[Provided material]
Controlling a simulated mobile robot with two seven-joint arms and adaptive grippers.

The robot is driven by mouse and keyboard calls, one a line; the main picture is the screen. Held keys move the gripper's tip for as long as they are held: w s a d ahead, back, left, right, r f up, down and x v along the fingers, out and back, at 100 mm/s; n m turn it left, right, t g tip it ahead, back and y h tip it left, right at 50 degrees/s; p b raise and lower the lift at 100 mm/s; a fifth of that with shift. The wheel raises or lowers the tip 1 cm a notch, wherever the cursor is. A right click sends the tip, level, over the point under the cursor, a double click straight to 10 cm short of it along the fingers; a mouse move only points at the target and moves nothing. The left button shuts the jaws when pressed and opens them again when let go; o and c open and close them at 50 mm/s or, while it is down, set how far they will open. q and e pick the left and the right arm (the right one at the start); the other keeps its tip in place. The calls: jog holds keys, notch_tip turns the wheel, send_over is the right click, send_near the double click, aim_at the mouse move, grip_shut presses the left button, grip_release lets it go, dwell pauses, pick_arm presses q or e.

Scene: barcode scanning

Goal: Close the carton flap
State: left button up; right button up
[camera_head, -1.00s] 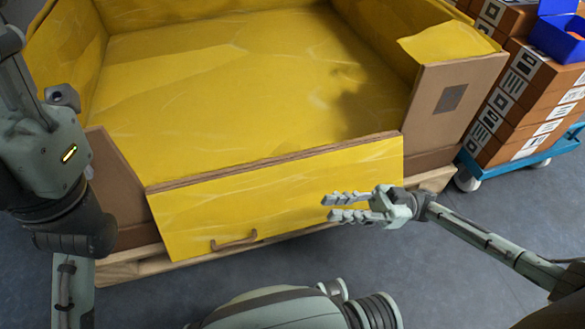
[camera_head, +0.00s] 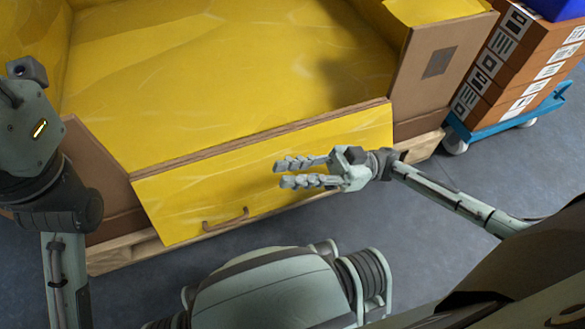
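The carton (camera_head: 430,75) is a large open brown box with a yellow inside, standing on a wooden pallet. Its front flap (camera_head: 185,200) hangs folded down and outward, yellow side showing, with a small brown handle (camera_head: 226,219) near its lower edge. My right gripper (camera_head: 281,173) is in front of the flap's right half, with its fingers pointing left and spread apart. Nothing is between the fingers. I cannot tell whether it touches the flap. My left arm comes in at the left edge, and its gripper is out of view.
The wooden pallet (camera_head: 120,258) sticks out below the carton. At the right, a blue wheeled dolly (camera_head: 510,115) carries stacked brown boxes (camera_head: 520,62) with white labels and a blue bin (camera_head: 555,10). Grey floor (camera_head: 440,240) is clear at the lower right.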

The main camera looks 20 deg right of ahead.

[Direction]
Pictures excluded, give again exactly and only the lines of the material above from the line with "Goal: Close the carton flap" through the line with "[camera_head, -1.00s]".

[Completed exercise]
Goal: Close the carton flap
State: left button up; right button up
[camera_head, -1.00s] 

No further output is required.